:: DATA SHOWN ::
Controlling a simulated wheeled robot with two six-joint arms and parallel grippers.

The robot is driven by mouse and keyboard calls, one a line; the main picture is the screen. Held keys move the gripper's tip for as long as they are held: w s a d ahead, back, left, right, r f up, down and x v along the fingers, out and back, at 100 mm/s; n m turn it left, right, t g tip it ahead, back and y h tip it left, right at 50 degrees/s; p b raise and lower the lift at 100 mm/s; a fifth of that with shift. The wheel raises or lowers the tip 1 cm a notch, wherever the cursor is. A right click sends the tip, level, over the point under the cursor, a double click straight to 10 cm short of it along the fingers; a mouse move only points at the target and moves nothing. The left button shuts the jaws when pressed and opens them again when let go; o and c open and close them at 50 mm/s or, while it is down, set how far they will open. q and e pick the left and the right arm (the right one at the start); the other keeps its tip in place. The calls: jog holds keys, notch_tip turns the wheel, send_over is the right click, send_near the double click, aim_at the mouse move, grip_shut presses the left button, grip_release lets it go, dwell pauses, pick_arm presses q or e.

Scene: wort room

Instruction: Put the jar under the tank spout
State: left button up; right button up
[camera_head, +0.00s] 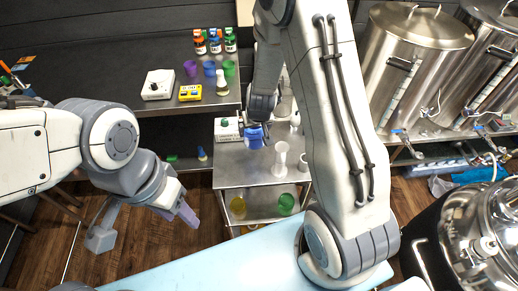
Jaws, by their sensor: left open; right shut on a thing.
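My right gripper (255,122) is above the metal trolley, shut on a small blue container (254,140), which looks like the jar. The arm hides part of the trolley around it. My left gripper (145,226) is open and empty over the floor at the lower left. A steel tank (418,50) stands on a shelf at the upper right, with a blue-handled spout (403,136) low on its front. A second steel tank (500,55) stands right of it, with its own tap.
The trolley (232,160) carries white cylinders (281,158) and a white device (228,127); green and yellow items sit on its lower shelf. A dark bench (130,75) holds bottles, cups and instruments. A shiny vessel (480,235) stands at the lower right. A pale blue surface (230,265) lies in front.

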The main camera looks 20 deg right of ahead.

:: BRIEF ::
Reproduce all of the data exactly; the pictures do not belong in the copy.

:: RESPONSE TO THE EXERCISE ::
Controlling a simulated wheeled robot with two six-joint arms and parallel grippers.

The robot is driven by mouse and keyboard calls, one a line; the main picture is the screen. Held keys move the gripper's tip for as long as they are held: w s a d ahead, back, left, right, r f up, down and x v along the fingers, out and back, at 100 mm/s; n m turn it left, right, t g tip it ahead, back and y h tip it left, right at 50 degrees/s; p b raise and lower the lift at 100 mm/s; a fifth of that with shift. The wheel raises or lowers the tip 1 cm a notch, wherever the cursor is. A right click sends the tip, level, over the point under the cursor, a double click straight to 10 cm short of it along the fingers; a mouse move only points at the target and moves nothing. The left button shuts the jaws when pressed and opens them again when let go; o and c open and close them at 50 mm/s or, while it is down, set how far they will open. q and e pick the left and the right arm (the right one at the start); the other keeps its tip in place. The calls: jog holds keys, notch_tip turns the wheel, send_over is the right click, send_near the double click, aim_at the mouse move, grip_shut presses the left button, grip_release lets it go, dwell pauses, pick_arm presses q or e.

Scene: wort room

Instruction: Put the jar under the tank spout
State: left button up; right button up
[camera_head, +0.00s] 
Jaws, by their sensor: left open; right shut on a thing.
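My right gripper (255,122) is above the metal trolley, shut on a small blue container (254,140), which looks like the jar. The arm hides part of the trolley around it. My left gripper (145,226) is open and empty over the floor at the lower left. A steel tank (418,50) stands on a shelf at the upper right, with a blue-handled spout (403,136) low on its front. A second steel tank (500,55) stands right of it, with its own tap.
The trolley (232,160) carries white cylinders (281,158) and a white device (228,127); green and yellow items sit on its lower shelf. A dark bench (130,75) holds bottles, cups and instruments. A shiny vessel (480,235) stands at the lower right. A pale blue surface (230,265) lies in front.

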The main camera looks 20 deg right of ahead.

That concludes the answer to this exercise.